The future of innovation in higher education might rely less on following the latest technological trends and more on exploring fundamental questions about how universities can deliver meaningful, inclusive, engaging, and transformative learning experiences for increasingly diverse student communities.
Innovation should not be seen just as an end goal nor solely used for institutional branding, strategic messaging, or superficial appearances. Successful educational innovation demands more than just new technologies, isolated pilot programs, or dedicated innovation hubs. It needs collaboration between institutions, educators engaging in critical reflection, environments that support professional learning, and space for experimentation that is rooted in pedagogy rather than mere novelty.

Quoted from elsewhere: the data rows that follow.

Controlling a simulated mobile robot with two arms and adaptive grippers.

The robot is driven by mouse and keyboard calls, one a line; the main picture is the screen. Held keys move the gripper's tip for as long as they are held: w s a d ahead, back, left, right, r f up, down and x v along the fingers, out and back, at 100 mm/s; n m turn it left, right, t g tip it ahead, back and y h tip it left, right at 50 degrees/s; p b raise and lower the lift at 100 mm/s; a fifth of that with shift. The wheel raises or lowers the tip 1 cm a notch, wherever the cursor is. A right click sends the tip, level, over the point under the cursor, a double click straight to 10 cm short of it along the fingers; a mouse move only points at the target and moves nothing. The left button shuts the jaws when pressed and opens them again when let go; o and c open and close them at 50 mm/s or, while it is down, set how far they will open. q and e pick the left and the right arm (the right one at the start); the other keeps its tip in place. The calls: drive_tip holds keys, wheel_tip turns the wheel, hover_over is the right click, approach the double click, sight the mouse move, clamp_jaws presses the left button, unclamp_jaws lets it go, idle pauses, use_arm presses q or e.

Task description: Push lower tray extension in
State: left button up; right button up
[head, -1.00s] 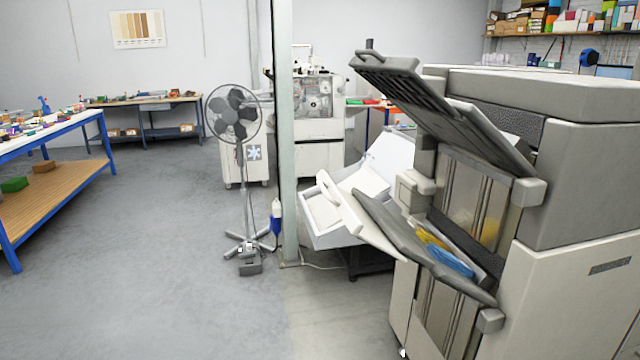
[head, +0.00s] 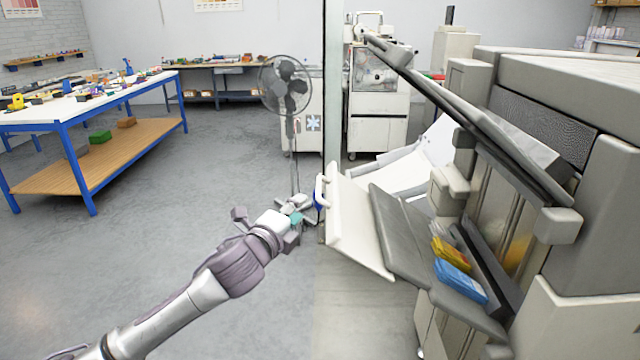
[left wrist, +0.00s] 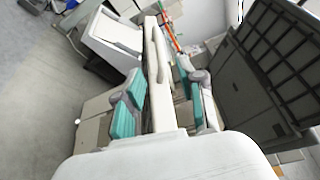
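The lower tray extension (head: 350,225) is a pale flap with a raised handle at its outer end. It sticks out to the left from the grey lower tray (head: 398,235) on the big grey machine. My left gripper (head: 296,212) is just left of the extension's outer end. In the left wrist view my left gripper (left wrist: 162,98) is open, its teal-padded fingers on either side of the extension's pale end (left wrist: 158,75). I cannot tell whether a finger touches it. My right gripper is not in view.
Yellow and blue packs (head: 459,280) lie in the lower tray. A dark upper tray (head: 470,115) slopes above it. A pole (head: 333,90) and a fan (head: 286,86) stand behind. A blue-framed workbench (head: 90,115) is at left. The floor between is clear.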

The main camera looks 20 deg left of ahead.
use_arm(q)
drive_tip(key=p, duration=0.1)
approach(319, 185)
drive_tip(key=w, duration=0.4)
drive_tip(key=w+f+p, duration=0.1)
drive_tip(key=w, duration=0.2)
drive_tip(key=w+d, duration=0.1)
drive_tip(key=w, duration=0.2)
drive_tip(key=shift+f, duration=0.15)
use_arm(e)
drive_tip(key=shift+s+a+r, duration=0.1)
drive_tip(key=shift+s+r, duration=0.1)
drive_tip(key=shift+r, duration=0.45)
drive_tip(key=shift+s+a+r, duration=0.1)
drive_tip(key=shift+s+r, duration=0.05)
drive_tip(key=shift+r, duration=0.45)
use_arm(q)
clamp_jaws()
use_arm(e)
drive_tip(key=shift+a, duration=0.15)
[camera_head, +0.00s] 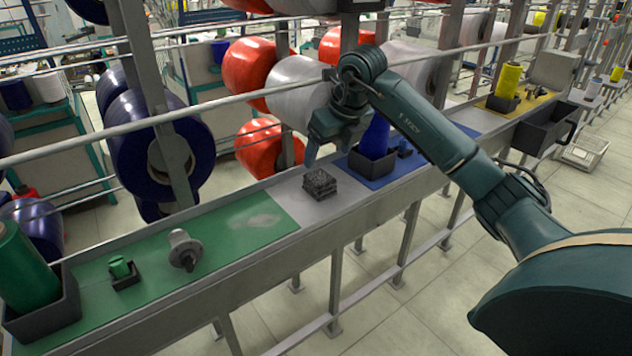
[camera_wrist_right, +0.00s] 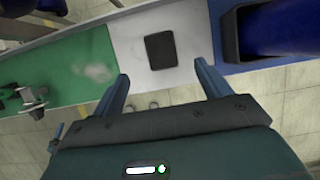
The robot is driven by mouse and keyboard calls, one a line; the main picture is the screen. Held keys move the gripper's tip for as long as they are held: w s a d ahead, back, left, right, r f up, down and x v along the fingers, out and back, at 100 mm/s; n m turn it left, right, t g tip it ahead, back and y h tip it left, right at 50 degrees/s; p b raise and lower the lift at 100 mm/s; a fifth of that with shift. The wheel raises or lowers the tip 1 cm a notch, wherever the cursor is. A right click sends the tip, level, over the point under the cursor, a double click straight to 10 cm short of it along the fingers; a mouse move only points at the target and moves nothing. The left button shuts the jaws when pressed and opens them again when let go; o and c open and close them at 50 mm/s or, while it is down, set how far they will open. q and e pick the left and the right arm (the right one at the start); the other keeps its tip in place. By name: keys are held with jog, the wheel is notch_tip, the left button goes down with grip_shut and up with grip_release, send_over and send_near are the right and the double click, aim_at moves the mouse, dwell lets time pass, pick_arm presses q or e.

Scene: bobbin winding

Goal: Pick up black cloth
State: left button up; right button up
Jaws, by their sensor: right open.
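The black cloth (camera_head: 320,183) is a small dark folded square, lying on the grey-white middle section of the long work ledge. In the right wrist view the cloth (camera_wrist_right: 160,50) lies flat on the pale surface, beyond and between the two blue fingertips. My right gripper (camera_head: 318,157) points down above the cloth, with clear space between them. It also shows in the right wrist view (camera_wrist_right: 161,72), with its fingers spread wide and nothing between them. Part of the gripper is hidden by its own wrist in the head view. My left gripper is in neither view.
A dark bin with a blue spool (camera_head: 373,165) stands right of the cloth on a blue mat. Rails and large spools stand behind.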

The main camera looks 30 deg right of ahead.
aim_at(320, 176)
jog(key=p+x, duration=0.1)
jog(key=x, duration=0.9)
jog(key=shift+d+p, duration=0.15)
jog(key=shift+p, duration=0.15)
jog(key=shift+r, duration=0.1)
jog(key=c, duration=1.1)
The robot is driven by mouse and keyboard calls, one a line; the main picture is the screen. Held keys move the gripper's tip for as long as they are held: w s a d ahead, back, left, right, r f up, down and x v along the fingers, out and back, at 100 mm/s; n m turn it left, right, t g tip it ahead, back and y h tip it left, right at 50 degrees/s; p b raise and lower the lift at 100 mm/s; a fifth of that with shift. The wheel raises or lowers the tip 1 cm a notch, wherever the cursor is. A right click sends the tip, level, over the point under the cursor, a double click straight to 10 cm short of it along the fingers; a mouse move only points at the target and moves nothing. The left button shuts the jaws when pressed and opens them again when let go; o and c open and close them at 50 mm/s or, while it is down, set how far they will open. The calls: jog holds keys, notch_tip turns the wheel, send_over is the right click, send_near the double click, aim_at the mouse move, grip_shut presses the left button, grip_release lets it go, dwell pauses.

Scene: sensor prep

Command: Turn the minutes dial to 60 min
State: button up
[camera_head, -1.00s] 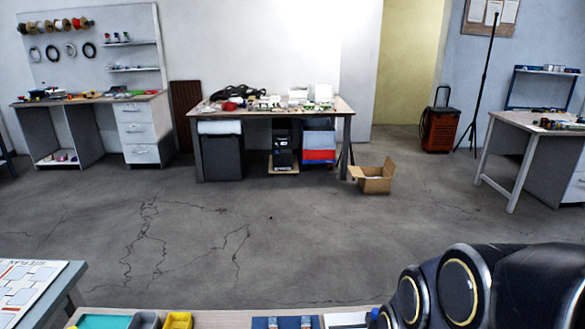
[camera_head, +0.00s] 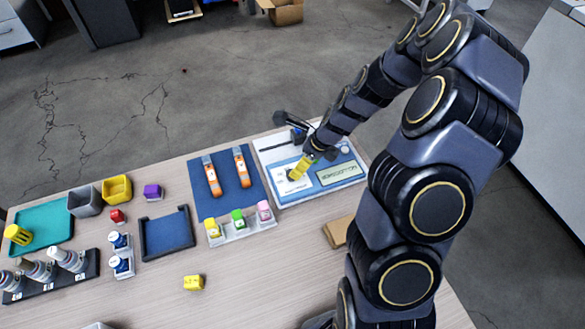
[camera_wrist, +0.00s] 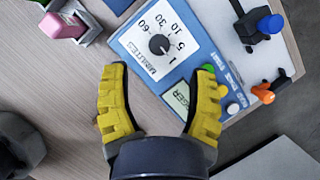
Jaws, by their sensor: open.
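The minutes dial (camera_wrist: 160,44) is a dark round knob on a white scale marked MINUTES, with 60, 10, 5 and 1 legible. I cannot read its pointer setting surely. It sits on the blue panel (camera_wrist: 128,42) of a data logger, beside a display (camera_wrist: 178,98). In the head view, the logger (camera_head: 350,181) lies at the table's back right. My gripper (camera_wrist: 160,80) is open and empty, its yellow fingers apart; the dial shows beyond the fingertips, between their lines. In the head view my gripper (camera_head: 299,168) is over the logger's left part and partly hides the dial area.
A blue mat (camera_head: 225,186) with two orange-ended items lies left of the logger. A rack (camera_head: 240,231) with coloured-capped vials stands in front of it. A brown block (camera_head: 338,231) lies to the right. A black clamp-like part (camera_wrist: 262,25) stands close beside the panel.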

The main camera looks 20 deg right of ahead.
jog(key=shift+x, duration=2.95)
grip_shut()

Most importantly, innovation must stay aligned with learning and the wider objectives of a unit, course, or educational experience. Educational innovation should enhance understanding, boost engagement, increase accessibility, foster a sense of belonging, and offer more genuine and impactful opportunities for students to learn and develop.
If innovation overlooks these goals, institutions may focus more on novelty than on educational value. Ultimately, innovation in higher education is not just about doing something new; it’s about enhancing learning in ways that truly benefit students and educators.
Reflection Questions
- When higher education institutions describe themselves as “innovative,” what forms of innovation are they prioritising?
- Has educational innovation become too closely associated with technology, to the detriment of pedagogy, curriculum, and learning design?
- How can universities create professional learning environments that foster experimentation and critical reflection rather than merely adopting technology?
- What structures are needed within universities to better support collaboration among academics, learning designers, innovation teams, and IT departments?
- How can institutions guarantee that innovation is linked to meaningful learning and the overall objectives of units, courses, and educational experiences, rather than just focusing on novelty?